Kampf gegen Personalmangel

„Kaum jemand möchte noch mit einem vollen Deputat arbeiten. Eine Pflichterhöhung der Deputatsstunden macht aber keinen Sinn, denn dann fallen uns die Leute wieder komplett weg.“ So sei es wichtig die Rahmenbedingungen zu verbessern, etwa was die Betreuungsmöglichkeiten für die Kinder der Lehrkräfte angeht, so dass diese ein höheres Deputat überhaupt annehmen können.

„Im Realschulbereich sieht es, was die Stundenanzahl angeht, aktuell zwar nicht richtig gut aus, aber es geht noch. Etwas schwächer, aber ebenso in Ordnung ist es an den Gemeinschaftsschulen im Kreis. Schwierig wird es an den Grundschulen und den Sonderpädagogischen Bildungs- und Beratungszentren“, so Schimitzek. Man versuche, das System insgesamt so zu stabilisieren, dass der Mangel einigermaßen gleichmäßig verteilt wird. Ein „Weiter so“ sei künftig sicherlich nicht mehr möglich, so die Schulamtsdirektorin.

Hohe Erwartungshaltung

Eine weitere Herausforderung für die heutigen Lehrkräfte sei die mittlerweile sehr hohe Erwartungshaltung vieler Eltern. Ein Thema, das auch Wendlingens Bürgermeister Steffen Weigel ansprach: „Es muss ganz deutlich gemacht werden, dass Lehrer nicht für die Erziehung der Kinder zuständig sind.“ Vielmehr haben sie die Aufgabe der Wissensvermittlung. „Sie sind der zentrale Baustein für ein erfolgreiches Bildungswesen und damit für die wirtschaftliche und gesellschaftliche Entwicklung im Land“, wandte sich der Rathauschef an die 110 Hauptakteure. Aufgabe der Politik sei es, für gute Arbeitsbedingungen der Lehrkräfte zu sorgen.

Der Beruf des Lehrers habe ein sehr vielseitiges und abwechslungsreiches Aufgabenspektrum, das Kreativität und Freiheiten zulasse, so Schimitzek. „Das ist nicht nur ein Job, das ist eine Lebensaufgabe“, sagte Schuldekanin Dorothee Moser: Sie habe großen Respekt vor all jenen, die sich dieser stellen und dabei ihre ganz individuellen Gaben, Prägungen und Überzeugungen einbringen: „Diese Verschiedenheit ist ein großer Reichtum für das Land und alle, die von den unterschiedlichen Persönlichkeiten lernen.“ Dafür brauche es eine entsprechende Wertschätzung, betonte Moser.

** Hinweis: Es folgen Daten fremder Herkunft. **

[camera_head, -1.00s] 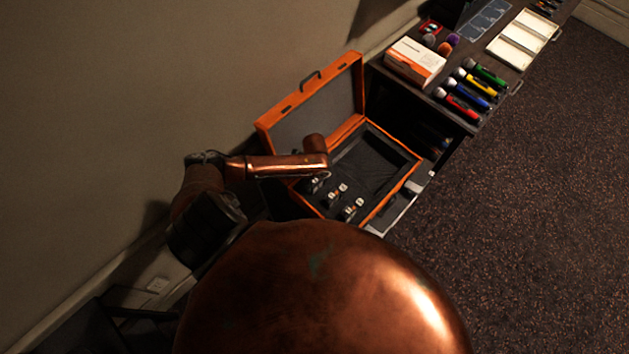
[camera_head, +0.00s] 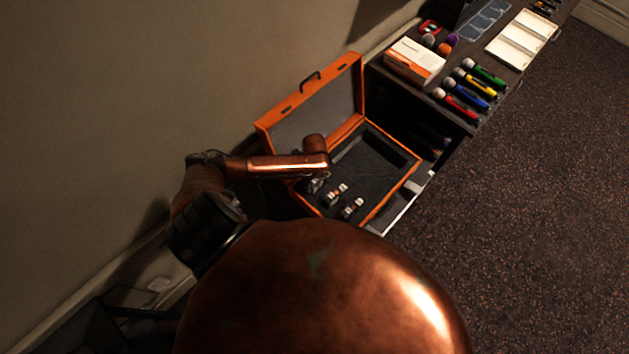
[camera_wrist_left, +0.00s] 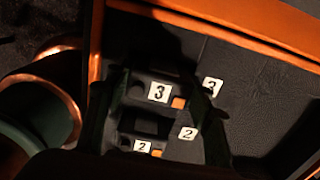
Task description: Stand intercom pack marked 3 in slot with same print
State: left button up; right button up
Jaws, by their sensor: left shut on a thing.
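An orange-edged open case (camera_head: 383,207) with a dark lining holds the packs. The dark intercom pack marked 3 (camera_wrist_left: 158,77) sits between the two fingers of my left gripper (camera_wrist_left: 160,98), which is shut on it. A printed 3 (camera_wrist_left: 212,86) is on the case lining right beside the pack. The pack looks in line with that print; I cannot tell how deep it stands. In the head view my left gripper (camera_head: 316,185) is small and dark over the case's near left end, and hides most of the pack.
A pack marked 2 (camera_wrist_left: 142,146) stands beside it, with a printed 2 (camera_wrist_left: 188,133) alongside. The case's far part is empty. The open lid (camera_head: 315,103) stands up behind. A desk holds a white-orange box (camera_head: 414,62) and coloured microphones (camera_head: 468,95).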

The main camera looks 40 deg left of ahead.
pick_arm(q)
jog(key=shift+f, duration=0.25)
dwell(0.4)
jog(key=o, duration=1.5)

Ruben Ell, Vorsitzender des örtlichen Personalrats, hob in Sachen Verantwortung auch jene der Lehrkräfte für sich selbst hervor und appellierte an die Neueinsteiger, achtsam mit sich umzugehen, sich Ausgleichsmöglichkeiten zum Berufsalltag zu schaffen „und auch mal Nein zu sagen, wenn Sie an Ihre Grenzen kommen.“

Zu den 110 neuen Lehrkräften gehören Ann-Sophie Held, Paula Just, Moritz Schöllkopf und Hannes Kreiter. Alle vier haben sich für den Schuldienst an einer Grundschule entschieden und starten in Jesingen, Hochdorf, Weilheim und Nürtingen. „Die Grundschulkinder haben noch ein Alter, in dem man den Grundstein für die weitere Entwicklung legen kann“, erläutern die vier frischgebackenen Grundschullehrer ihre Wahl. Zudem hätten sie sich für den Lehrerberuf entschieden, weil sie gerne mit Kindern arbeiten. Nina Fischer startet ebenso motiviert in der Sekundarstufe 1 an der Wendlinger Ludwig-Uhland-Gemeinschaftsschule (LUS), könnte theoretisch aber auch im Grundschulbereich eingesetzt werden, wie sie erklärt.

Für den musikalischen Rahmen sorgten die Chorkinder der „Tschakka-Gruppe“ der LUS – einem Gemeinschaftsprojekt mit dem Chorverband Karl Pfaff.